Among the documents O’Reilly told viewers tonight he found in his basement: a CBS internal memo from 33 years ago about his work, sent to the CBS bureau chief in Buenos Aires by the news desk in New York City. It reads:
“Doyle, O’Reilly didn’t have the time last night but would like to say many thanks for the riot piece last night. WCBS-TV and WCAU-TV both took the entire piece, instead of stripping it for pix. They called to say thanks for a fine piece.”
“Thanks again. Your piece made the late feed, a winner last night.”
Corn responded: “No one has suggested O’Reilly did not cover the protest or that the footage he obtained was not valuable for CBS News.”
O’Reilly also read a letter he says he wrote to his CBS News boss Ed Joyce praising his crew’s bravery after they got out of the situation on the streets of Buenos Aires.
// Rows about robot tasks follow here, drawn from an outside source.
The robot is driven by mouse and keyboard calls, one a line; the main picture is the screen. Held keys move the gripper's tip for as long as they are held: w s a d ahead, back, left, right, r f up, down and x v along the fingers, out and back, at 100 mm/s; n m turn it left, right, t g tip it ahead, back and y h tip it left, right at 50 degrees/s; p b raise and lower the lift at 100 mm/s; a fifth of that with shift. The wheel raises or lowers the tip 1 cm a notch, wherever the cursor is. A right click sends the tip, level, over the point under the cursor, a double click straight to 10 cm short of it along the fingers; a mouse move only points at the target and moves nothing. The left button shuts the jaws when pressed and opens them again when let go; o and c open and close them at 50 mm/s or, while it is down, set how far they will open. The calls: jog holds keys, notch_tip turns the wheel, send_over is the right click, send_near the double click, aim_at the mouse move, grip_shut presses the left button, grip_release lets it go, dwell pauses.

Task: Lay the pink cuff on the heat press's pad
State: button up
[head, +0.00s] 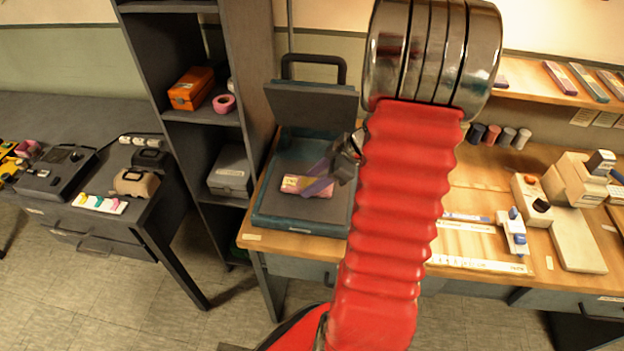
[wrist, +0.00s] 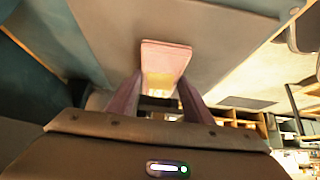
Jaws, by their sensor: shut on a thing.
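The pink cuff (head: 307,186) is a small flat pink strip with a pale yellowish label. My gripper (head: 322,181) is shut on it, and the cuff sticks out past the fingertips in the wrist view (wrist: 165,58). The heat press (head: 265,221) is a teal box on the wooden bench with its dark lid (head: 312,102) raised at the back. The cuff is over the press's grey pad (head: 290,212). I cannot tell whether it touches the pad. My arm covers the right side of the press.
A dark shelf unit to the left holds an orange box (head: 191,88), a pink roll (head: 224,103) and a grey case (head: 230,170). Flat strips (head: 561,78) lie on the wall shelf at right.

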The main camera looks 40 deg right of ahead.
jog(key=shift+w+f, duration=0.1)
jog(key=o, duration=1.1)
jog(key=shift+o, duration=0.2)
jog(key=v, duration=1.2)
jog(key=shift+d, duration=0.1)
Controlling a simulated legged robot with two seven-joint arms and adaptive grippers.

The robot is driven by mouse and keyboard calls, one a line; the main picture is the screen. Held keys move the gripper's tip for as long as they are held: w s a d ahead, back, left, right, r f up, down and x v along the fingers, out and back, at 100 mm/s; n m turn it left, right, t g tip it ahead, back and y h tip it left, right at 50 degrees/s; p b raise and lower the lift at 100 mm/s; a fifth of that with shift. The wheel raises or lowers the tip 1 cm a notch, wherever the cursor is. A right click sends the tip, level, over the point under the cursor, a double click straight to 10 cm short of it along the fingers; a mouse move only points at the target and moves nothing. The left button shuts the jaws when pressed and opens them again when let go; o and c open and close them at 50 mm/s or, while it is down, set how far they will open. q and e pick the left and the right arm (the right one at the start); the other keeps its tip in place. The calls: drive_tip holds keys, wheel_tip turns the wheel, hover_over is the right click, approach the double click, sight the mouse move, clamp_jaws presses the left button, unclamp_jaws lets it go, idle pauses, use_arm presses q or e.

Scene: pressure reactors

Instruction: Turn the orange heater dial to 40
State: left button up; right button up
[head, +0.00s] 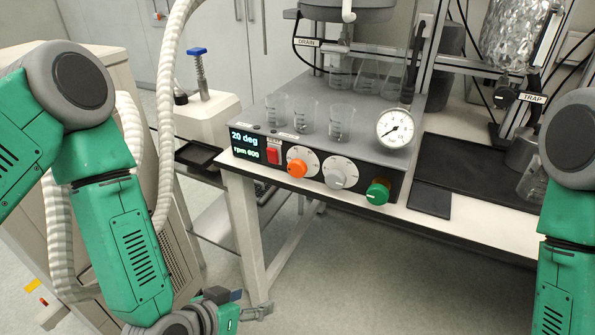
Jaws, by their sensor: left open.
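The orange heater dial (297,168) sits on the front panel of the grey control unit (257,118), between a red switch (273,153) and a grey dial (341,174). The display (247,144) on the panel's left reads 20 deg and rpm 000. My left gripper (256,312) is partly in view at the bottom edge, low and well below the dial, open and apart from the panel. My right arm shows at the right edge, but its gripper is out of the frame.
A green knob (377,191) is at the panel's right end. A pressure gauge (395,128) and several glass beakers (340,122) stand on the unit. The table (435,222) edge runs below the panel. Ribbed hoses and a cabinet are at left. Open floor lies in front.

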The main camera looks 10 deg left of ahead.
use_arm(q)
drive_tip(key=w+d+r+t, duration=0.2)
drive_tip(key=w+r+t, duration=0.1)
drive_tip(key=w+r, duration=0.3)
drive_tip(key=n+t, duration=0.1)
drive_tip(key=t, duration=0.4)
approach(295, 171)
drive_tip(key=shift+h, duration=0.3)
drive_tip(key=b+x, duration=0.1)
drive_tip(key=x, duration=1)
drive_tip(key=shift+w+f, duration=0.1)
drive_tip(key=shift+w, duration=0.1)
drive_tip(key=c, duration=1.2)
On his show tonight, O’Reilly blasted Corn for writing “that I hammered Brian Williams, when everyone knows, I went out of my way on [Jimmy Kimmel Live] and The Factor to be compassionate to the man.”
Corn responded that O’Reilly also “decried the supposed culture of deception within the liberal media, and he proclaimed that the Williams controversy should prompt questioning of other “distortions” by left-leaning outlets.”
This morning, the editors in chief at Mother Jones sent an email/letter to Fox News EVP Programming Bill Shine and one of the network’s communications execs, saying it is concerned for the safety of the author after O’Reilly called for him to be “in the kill zone.”
O’Reilly today responded, “It’s simply a slang expression.”